Human-Robotic Prosthesis as Collaborating Agents for Symmetrical Walking

This is the first attempt at considering human influence in the reinforcement learning control of a robotic lower limb prosthesis toward symmetrical walking in real world situations. We propose a collaborative multi-agent reinforcement learning (cMARL) solution framework for this highly complex and challenging human-prosthesis collaboration (HPC) problem. The design of an automatic controller of the robot within the HPC context is based on accessible physical features or measurements that are known to affect walking performance.
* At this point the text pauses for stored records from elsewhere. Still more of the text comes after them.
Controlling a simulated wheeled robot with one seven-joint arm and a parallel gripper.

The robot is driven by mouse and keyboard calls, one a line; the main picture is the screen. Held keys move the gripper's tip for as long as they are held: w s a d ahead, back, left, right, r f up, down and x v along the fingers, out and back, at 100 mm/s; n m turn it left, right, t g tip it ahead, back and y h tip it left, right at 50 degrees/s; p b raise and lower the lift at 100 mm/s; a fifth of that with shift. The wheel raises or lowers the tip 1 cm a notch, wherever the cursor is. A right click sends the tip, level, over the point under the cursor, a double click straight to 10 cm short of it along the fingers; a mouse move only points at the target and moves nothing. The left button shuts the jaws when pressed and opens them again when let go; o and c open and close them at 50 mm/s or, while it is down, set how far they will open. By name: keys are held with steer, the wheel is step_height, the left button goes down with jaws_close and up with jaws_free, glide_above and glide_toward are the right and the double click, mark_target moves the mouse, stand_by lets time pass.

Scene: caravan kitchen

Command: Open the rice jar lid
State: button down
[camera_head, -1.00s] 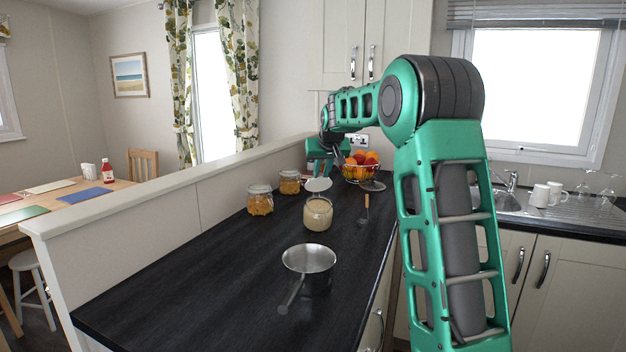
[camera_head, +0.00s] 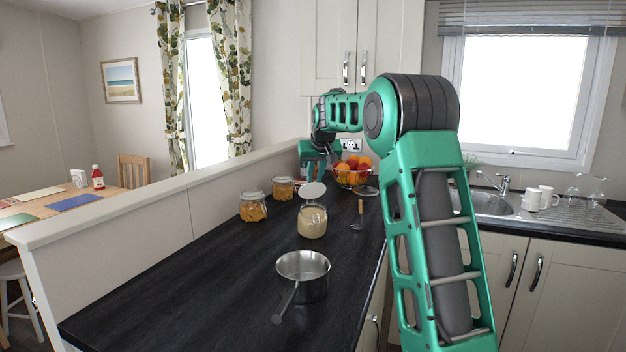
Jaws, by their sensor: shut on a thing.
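The rice jar (camera_head: 312,224) is a clear glass jar with pale contents, upright on the dark worktop. Its round pale lid (camera_head: 313,190) is tilted up at the back of the jar's mouth, its face turned towards the camera. My gripper (camera_head: 318,174) is just behind and above the lid, shut on it. The fingertips are small and partly hidden, so the exact grip point cannot be made out.
Two jars with orange contents (camera_head: 253,208) (camera_head: 283,188) stand left of the rice jar. A saucepan (camera_head: 303,272) stands in front. The worktop's front left is clear.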

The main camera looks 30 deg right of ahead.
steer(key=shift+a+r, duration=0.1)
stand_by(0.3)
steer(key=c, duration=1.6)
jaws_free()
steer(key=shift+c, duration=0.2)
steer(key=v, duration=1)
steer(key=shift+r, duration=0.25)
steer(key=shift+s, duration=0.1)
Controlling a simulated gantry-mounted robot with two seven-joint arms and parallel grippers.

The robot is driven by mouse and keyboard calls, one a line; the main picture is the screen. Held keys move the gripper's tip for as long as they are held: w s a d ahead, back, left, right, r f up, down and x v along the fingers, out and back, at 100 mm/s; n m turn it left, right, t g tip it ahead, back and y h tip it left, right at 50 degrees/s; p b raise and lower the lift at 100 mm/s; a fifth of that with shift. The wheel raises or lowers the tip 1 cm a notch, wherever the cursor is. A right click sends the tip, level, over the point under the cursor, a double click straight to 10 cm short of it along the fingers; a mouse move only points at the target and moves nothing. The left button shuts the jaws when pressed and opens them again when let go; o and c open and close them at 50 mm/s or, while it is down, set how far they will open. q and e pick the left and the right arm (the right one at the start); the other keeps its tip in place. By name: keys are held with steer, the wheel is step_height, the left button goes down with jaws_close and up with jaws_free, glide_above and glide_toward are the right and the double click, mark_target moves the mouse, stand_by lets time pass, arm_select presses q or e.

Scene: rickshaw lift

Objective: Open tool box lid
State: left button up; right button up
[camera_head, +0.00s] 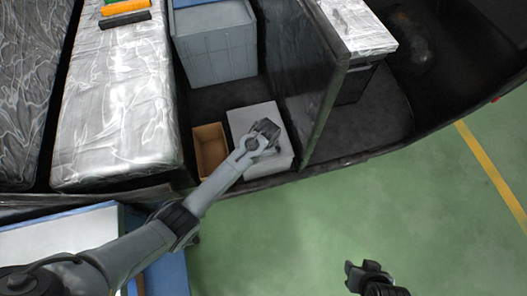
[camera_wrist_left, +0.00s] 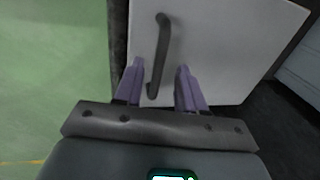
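The tool box (camera_head: 242,119) is a light grey box on the rickshaw's dark floor; its lid is closed. In the left wrist view the flat pale lid (camera_wrist_left: 218,45) carries a dark handle (camera_wrist_left: 161,50). My left gripper (camera_head: 268,134) is over the lid in the head view. In the left wrist view its purple fingers (camera_wrist_left: 158,80) are open, one on each side of the handle's near end; I cannot tell if they touch it. My right gripper (camera_head: 364,271) is low in the head view, over the green floor, away from the box; its finger gap is unclear.
A brown open bin (camera_head: 209,150) stands just left of the tool box. A grey crate (camera_head: 215,45) is behind it. A dark upright panel (camera_head: 322,100) stands close on the right. A wrapped silver bench (camera_head: 115,120) is at left. Green floor (camera_head: 330,220) is free in front.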

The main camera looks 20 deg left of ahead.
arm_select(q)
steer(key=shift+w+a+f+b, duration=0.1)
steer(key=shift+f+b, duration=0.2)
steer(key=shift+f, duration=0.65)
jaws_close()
Comparisons are made with the current state-of-the-art robot control designs, which are single-agent based, as well as existing MARL solution approaches tailored to the problem, including multi-agent deep deterministic policy gradient (MADDPG) and counterfactual multi-agent policy gradient (COMA). Results show that, when compared to these approaches, treating the human and robot as coupled agents and using an estimated human adaption in robot control design can achieve lower stage cost, peak error, and improved symmetry to ensure better human walking performance. Additionally, our approach accelerates learning of walking tasks and increases learning success rate. The proposed framework can potentially be further developed to examine how human and robotic lower limb prosthesis interact, an area that little is known about. Advancing cMARL toward real world applications such as HPC for normative walking sets a good example of how AI can positively impact on people's lives.